Source : The Business Times, January 1, 2009
Record 18% fall in October in key cities was sharper than forecast
(NEW YORK) Home prices in 20 major US cities declined at the fastest rate on record, depressed by mounting foreclosures and slumping sales.
Troubled times: The 20-city index is down 23 per cent from its 2006 peak; 14 of the 20 metropolitan areas showed record declines in the year ended in October
The S&P/Case-Shiller index declined 18 per cent in the 12 months to October, more than forecast, after dropping 17.4 per cent in the year through September. The gauge has fallen every month since January 2007. Year-on-year records began in 2001.
The financial market meltdown that has reverberated around the globe has prompted banks to curb lending, signalling that the housing slump would persist for a fourth year in 2009. Falling property values have eroded household wealth, causing consumers to pare spending and deepening what is projected to be the longest recession in the post-war period.
'We're seeing a shift to a housing market that is driven by a poor economy rather than a housing market that's driven by oversupply,' said Guy Lebas, chief economist at Janney Montgomery Scott LLC in Philadelphia. 'The credit problems that hit in October exacerbated the speed of it.'
Economists forecast that the 20-city index would fall 17.9 per cent from a year earlier, according to the median of 21 estimates in a Bloomberg News survey.
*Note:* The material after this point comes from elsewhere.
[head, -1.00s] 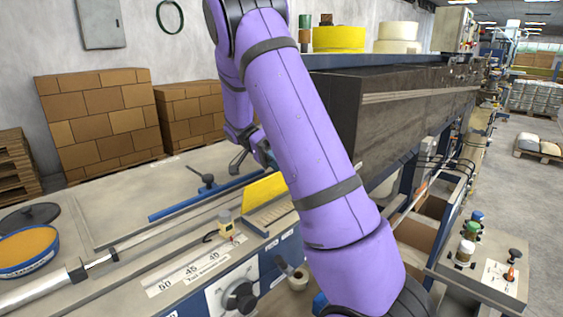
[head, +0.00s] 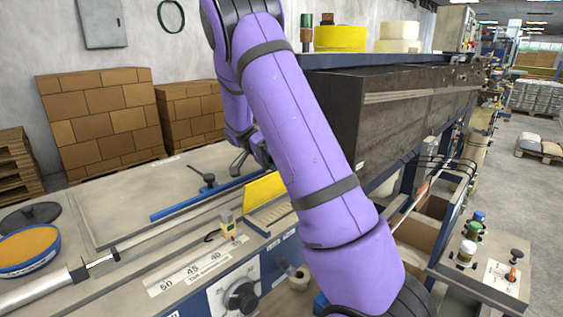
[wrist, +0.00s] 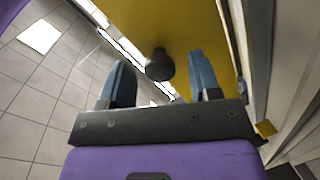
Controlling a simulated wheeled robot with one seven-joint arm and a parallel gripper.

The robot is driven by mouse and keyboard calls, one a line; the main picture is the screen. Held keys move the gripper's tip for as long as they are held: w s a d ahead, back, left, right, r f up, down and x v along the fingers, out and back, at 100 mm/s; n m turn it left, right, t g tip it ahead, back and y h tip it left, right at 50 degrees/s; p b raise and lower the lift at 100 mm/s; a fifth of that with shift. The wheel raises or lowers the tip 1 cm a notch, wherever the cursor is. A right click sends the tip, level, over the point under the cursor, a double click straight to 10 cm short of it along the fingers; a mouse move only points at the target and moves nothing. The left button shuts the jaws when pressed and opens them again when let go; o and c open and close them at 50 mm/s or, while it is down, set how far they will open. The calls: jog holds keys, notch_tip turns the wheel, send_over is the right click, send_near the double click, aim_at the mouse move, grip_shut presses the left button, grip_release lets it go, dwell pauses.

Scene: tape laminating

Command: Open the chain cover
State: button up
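In the wrist view a yellow panel (wrist: 193,20), which looks like the chain cover, fills the top middle. A round dark knob (wrist: 160,65) stands out from it. My gripper (wrist: 159,60) is open, with one blue-grey finger on each side of the knob. The knob appears between the fingertips with gaps on both sides, and I see no contact. In the head view my purple arm crosses the middle and hides most of the gripper's surroundings. I cannot make out the chain cover clearly there.
In the head view a long dark machine housing (head: 400,110) runs back to the right of my arm. A worktable (head: 120,215) with a blue bowl (head: 28,250) lies at left. A small yellow plate (head: 264,187) stands beside my arm. Tiled floor (wrist: 45,90) shows in the wrist view.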

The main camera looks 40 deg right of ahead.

Projections ranged from declines of 17 per cent to 18.4 per cent.
Compared with a year earlier, all areas in the 20-city survey showed a decrease in prices in October, led by a 33 per cent drop in Phoenix, a 32 per cent decline in Las Vegas and a 31 per cent drop in San Francisco.
Dallas posted the smallest 12-month decline, at 3 per cent, followed by a 4.4 per cent drop for Charlotte and a 5.2 per cent fall in Denver. New York City posted a 7.5 per cent drop.
'The bear market continues,' David Blitzer, chairman of the index committee at S&P, said in a statement. The declines in Atlanta, Seattle and Portland surpassed 10 per cent for the first time, he said.
Robert Shiller, chief economist at MacroMarkets LLC and a professor at Yale University, and Karl Case, an economics professor at Wellesley College, created the home-price index based on research from the 1980s.
The 20-city index is down 23 per cent from its 2006 peak. Fourteen of the 20 metropolitan areas showed record declines in the year ended in October.
Home prices decreased 2.2 per cent in October from the prior month after declining 1.8 per cent in September, the report showed. The figures aren't adjusted for seasonal effects so economists prefer to focus on year-over-year changes instead of month-to-month.
Six cities, including Atlanta, Charlotte, Detroit, Minneapolis, Tampa and Washington, had the largest one- month drop on record.
Other housing reports this month have shown property values are deteriorating even faster as foreclosures climb. Home resales, which account for about 90 per cent of the market, dropped in November and median-home prices fell 13 per cent from a year earlier, the most since records began in 1968, the National Association of Realtors said last week. Foreclosures and so-called short sales, or purchases at less than the value of the outstanding mortgage, accounted for 45 per cent of last month's home purchases, the agents' group also said.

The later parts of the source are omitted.